Эмбриология поэзии - В. Вейдле
Шрифт:
Интервал:
Закладка:
В «Мертвых душах» (глава восьмая) есть концовка описания, прибегающая, где нужно и к зауми собственных имен: «Галопад летел во всю пропа- лую: почтмейстерша, капитан–исправник, дама с голубым пером, дама с белым пером, грузинский князь Чипхайхилидзев, чиновник из Петербурга, чиновник из Москвы, француз Куку, Перхуновский, Беребендовский — все поднялось и понеслось…»
«Пошла писать губерния». Но это уже следующий абзац. Предыдущий, очень длинный (две страницы) завершенье получил именно в этой клаузуле та–та–та и та–та–та, после заумного галопа «француз Куку, Перхуновский, Беребендовский». Проза, может быть и впрямь, «труднее» искусство, чем стихи. И ее интонации… Нет. Кончаю.

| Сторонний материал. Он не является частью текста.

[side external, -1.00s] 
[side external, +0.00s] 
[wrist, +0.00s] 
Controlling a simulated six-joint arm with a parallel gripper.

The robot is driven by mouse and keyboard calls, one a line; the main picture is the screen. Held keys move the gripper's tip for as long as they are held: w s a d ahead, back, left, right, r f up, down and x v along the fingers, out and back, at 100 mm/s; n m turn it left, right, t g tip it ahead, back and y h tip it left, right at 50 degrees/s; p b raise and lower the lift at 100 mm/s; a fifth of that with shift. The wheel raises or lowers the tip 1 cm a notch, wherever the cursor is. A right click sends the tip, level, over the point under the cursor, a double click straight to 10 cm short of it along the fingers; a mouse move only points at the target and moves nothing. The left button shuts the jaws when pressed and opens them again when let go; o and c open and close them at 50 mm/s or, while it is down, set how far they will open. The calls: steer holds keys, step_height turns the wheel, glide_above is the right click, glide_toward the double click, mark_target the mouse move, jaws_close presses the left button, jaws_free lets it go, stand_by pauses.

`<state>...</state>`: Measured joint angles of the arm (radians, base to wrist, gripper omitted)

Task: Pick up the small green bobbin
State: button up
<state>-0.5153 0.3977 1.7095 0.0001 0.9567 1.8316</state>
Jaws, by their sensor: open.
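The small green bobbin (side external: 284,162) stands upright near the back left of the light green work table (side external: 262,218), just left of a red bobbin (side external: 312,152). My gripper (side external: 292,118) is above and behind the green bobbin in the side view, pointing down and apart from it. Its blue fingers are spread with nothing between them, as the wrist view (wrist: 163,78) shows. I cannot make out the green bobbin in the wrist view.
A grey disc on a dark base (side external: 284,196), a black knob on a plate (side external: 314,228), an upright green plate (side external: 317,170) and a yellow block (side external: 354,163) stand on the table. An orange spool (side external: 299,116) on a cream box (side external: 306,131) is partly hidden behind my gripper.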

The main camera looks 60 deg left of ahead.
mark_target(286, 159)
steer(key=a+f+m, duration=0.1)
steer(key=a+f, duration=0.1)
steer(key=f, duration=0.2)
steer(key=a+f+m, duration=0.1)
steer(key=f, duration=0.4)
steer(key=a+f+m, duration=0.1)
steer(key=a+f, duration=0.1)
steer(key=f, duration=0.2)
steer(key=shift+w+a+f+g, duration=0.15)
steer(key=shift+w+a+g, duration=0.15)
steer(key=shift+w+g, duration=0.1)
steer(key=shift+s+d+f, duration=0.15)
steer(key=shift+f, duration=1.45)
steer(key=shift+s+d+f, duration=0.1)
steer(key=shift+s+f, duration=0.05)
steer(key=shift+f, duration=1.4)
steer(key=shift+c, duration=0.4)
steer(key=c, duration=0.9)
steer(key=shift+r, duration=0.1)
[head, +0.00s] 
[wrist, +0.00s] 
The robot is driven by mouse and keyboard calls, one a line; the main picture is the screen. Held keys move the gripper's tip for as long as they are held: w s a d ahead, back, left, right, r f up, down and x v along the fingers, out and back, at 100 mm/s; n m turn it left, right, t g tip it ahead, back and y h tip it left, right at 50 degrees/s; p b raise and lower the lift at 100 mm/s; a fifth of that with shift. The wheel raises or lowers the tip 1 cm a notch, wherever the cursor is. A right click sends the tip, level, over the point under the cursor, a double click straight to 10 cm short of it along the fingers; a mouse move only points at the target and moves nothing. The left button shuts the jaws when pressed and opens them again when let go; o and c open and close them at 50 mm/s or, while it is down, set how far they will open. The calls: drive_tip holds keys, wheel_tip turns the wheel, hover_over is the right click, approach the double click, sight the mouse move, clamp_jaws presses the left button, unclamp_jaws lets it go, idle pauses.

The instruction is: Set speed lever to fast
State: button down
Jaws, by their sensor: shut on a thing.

Глава четвертая. Критические заметки
об истолковании стихотворений, по преимуществу касающиеся трудов Р. О. Якобсона, Ю. М. Лотмана и К. Ф. Тарановского[179]Любое произведение словесного искусства, как и музыкального, требует исполнения, пусть и не публичного; а всякое исполнение предполагает истолкование, чаще всего конечно несформулированное, да и не полностью осознанное. Стихотворение, читаемое нами хотя бы и молча, но реализуя мысленно его звучание, как если бы мы его читали вслух, тем самым уже истолковывается нами, со стороны его ритма, звука и смысла, при учете, в то же время, их взаимодействия и уже осуществленного их слияния в ритмо- смысле, звукосмысле, в поэтическом смысле каждого стиха и стихотворения в целом. в истолковании этом обнаруживается наше понимание, предполагающее, в свою очередь, со стороны ритма, звука и поэтического смысла некоторую налаженность нашей восприимчивости в отношении стихов, а со стороны допоэтического, но и поэтическому нужного смысла, знание языка, на котором стихотворение написано, и осведомленность о тех предметах или ситуациях внеязыкового мира, к которым нас относят примененные в нем слова и сочетания слов. Отсюда может возникнуть и возникает во многих случаях необходимость двойного комментария, языкового и «реального», к которому, во французской, например, традиции «объяснения текстов» (нынче ослабевшей, но недаром высоко ценившейся покойным Лео Шпит- цером) присоединялось еще и пояснение «красот» [180], т. е. черт, делающих тексты эти художественно ценными, а значит и оправдывающих выбор их для комментария. Текстами, оцениваемыми низко, толкователи, как правило, пренебрегали, — и продолжают пренебрегать; но с некоторых пор забавно лицемерят: о «красотах» ни гу–гу (это было бы «субъективно», оценочно, не научно), хотя только о них и говорят— о том, что, в стихах, составляет искусство стихотворца; до такой степени об этом одном, что на языковой и реальный комментарий смотрят свысока, а потому и впадают нередко, как мы увидим, в очень элементарные ошибки. Но еще хуже, что и на само стихотворение (или иное творение), разбираемое ими, смотрят они свысока: оно лишь образчик для них, матерьял для обобщений (где ж, мол, наука без обобщений?), а его анализ — показатель научности их мировоззрения и метода.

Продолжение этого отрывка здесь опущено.